From : Reghel ende ordonnantie van den edelen souvereynen rudderlijcken Gilde van den arts-engel Ste. Michiel (1723). Again an article concerning casualties. When a fencer killed the other fencer he had to pay a fine and in addition he had to pay of the death-guild of the other fencer.

We also say that when we remove the protection, we also try to remove our ego, because you need to put your ego away and try to defeat your opponent but in a honourable way (which can not physically hurt your opponent).  An ego can cause injuries and if your opponent makes a mistake and leaves a huge opening, you have to hit him like a gentlemen: firmly, steadily but never with the intention to hurt or hit hard.  We fight as brothers and want to learn from each other, we hit but avoid to hurt.

Some people can criticize the fact that we only aim for the head, but this is because we strive to imitate the fencing of the Fechtschüle.  Maybe it is not realistic that we do protect our heads with fencing masks and that we are not men enough that we want to cause a bleeding head wound, but behind the men of our guild are powerful women who would be furious to see their beloved men coming home with bleeding heads.  A bit more seriously: today we don’t have a culture and the mentality that we want to show scars of fights towards our society.

Our new way of fighting has so far proven several advantages and every new fight we discover new aspects:

  • Only experienced people fight like this, so you have high quality fights without people taking dangerous risks
  • The emphasis lies on defense, only by means of footwork, handwork and your blade.  This also stresses the notion of tempo: when is the right moment to attack and when not?
  • Our fights have evolved in a sort of chess play: when does the opponent leave a fake opening or when has he forgotten to protect himself?
  • Our Blössfechten has shown us the need of using more and more techniques and relying more on our art than on our protection.  It is amazing how many more binds we have in our fights and how more important handwork becomes.
  • Because we don’t feel any hindrance from our protection, our sparring gets better, so we start to interpret the techniques much better and techniques we don’t understand from the fencing manuals become more clear to us

In brief, more and more in this way of fighting the key concepts are judgement, distance, time and place (George Silver, paradoxes of Defence 1599 :through Judgment yo kepe yor dyftance, through Diftance yo take yor Tyme, through Tyme yo fafly wyne or gayne the Place of yor adurfarie ).  Out of the Zufechten we try to create an opening or a tempo, sometimes this is even more difficult than hitting the opponent.  This way of fighting takes much more time before someone is hit, the bindings are longer and the handwork becomes more important.  The result of this kind of fight is that we almost automatically ended up in using more and more techniques of Joachim Meyer.

In these kind of fights we rarely see the Vorschlag, because it usually is a very big risk to execute the Vorschlag without being hit yourself.


Hans Sebald Beham : 1547 “peasants fighting” even with a longsword.

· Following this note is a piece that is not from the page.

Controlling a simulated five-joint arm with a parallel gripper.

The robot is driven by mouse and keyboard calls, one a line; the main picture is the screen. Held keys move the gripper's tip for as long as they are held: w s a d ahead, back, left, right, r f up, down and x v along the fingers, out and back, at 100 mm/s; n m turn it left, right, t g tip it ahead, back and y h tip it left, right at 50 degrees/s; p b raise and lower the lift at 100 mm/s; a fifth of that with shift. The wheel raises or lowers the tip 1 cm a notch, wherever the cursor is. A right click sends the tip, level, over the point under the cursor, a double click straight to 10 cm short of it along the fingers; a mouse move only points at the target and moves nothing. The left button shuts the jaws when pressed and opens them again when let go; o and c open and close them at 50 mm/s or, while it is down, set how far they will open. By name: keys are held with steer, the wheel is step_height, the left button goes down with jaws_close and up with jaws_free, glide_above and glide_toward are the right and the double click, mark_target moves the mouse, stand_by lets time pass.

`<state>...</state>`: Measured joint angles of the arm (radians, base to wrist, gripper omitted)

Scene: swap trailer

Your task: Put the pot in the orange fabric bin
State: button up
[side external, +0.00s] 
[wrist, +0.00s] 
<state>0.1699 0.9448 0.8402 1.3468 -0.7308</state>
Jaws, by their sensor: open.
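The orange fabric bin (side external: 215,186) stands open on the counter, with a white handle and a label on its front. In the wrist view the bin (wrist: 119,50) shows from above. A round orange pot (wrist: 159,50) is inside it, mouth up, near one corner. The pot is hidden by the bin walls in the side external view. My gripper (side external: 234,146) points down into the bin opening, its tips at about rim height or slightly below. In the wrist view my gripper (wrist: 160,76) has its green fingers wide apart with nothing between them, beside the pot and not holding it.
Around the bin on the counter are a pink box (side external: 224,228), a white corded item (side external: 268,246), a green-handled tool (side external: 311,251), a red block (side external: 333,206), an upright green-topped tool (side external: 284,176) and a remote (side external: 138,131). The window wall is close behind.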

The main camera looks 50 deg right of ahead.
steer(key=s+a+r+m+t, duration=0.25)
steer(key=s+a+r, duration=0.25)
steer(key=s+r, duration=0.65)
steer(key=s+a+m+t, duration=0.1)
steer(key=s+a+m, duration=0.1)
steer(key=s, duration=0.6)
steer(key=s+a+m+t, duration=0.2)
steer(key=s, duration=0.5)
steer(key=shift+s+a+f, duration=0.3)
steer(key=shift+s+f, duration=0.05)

Joachim Meyer’s quote comes to mind “”it is no use to be overly aggressive with striking, or to cut in at the same time against his strokes recklessly as if with closed eyes, for this resembles not combat but rather a mindless peasants’ brawl”.


2. Artificial?

Some people might argue that fencing without protection or in the style of the Fechtschüle is not real or even artificial.  With our way of fencing you can’t kill a person, can you?

This is a huge discussion and it is not the intention of this article to answer this question, but let us state this:  what is real fencing?  Does it mean that we have to fence with sharp blades and pretend that we are on the battlefield, where a fair fight is out of the question?  Does it mean a juridical duel fought out under high psychological pressure?  We think there is an unbridgeable gap between our times and the so called real fighting from medieval and early modern Europe…  Maybe the closest we can get is the way of fencing as practised in the Fechtschüle.

3. Aftermath

Meanwhile we did about more than hundred fights with about 8 people involved.  We have no injuries, only some bleeding fingers because of burrs on the crossguard or strong of our blades, the latter caused by halfswording.

Sometimes fingers were hit, but with the flat of the blade and under control, so no serious injuries happened.  Only once someone’s finger was bruised, but this was caused by a foreign visitor of our club who proclaimed himself as an experienced fencer.  We still have a long way to go and we are still learning, techniques become clearer and we risk more in our sparrings: more halfswording, more grappling,… Sometimes we even aim for other parts than the head and try to give a controlled strike to the bare upper arms, torso and even the hands.

Does this mean that we have thrown or protection in the dustbin and that we stopped buying the great HEMA-protective equipment in a huge dustbin near our training place?  Absolutely not: we highly recommend this equipment for people who start historical fencing and who start their first sparrings.  We also use it when we train for regular tournaments, where still no real Fechtschüle rules are applied.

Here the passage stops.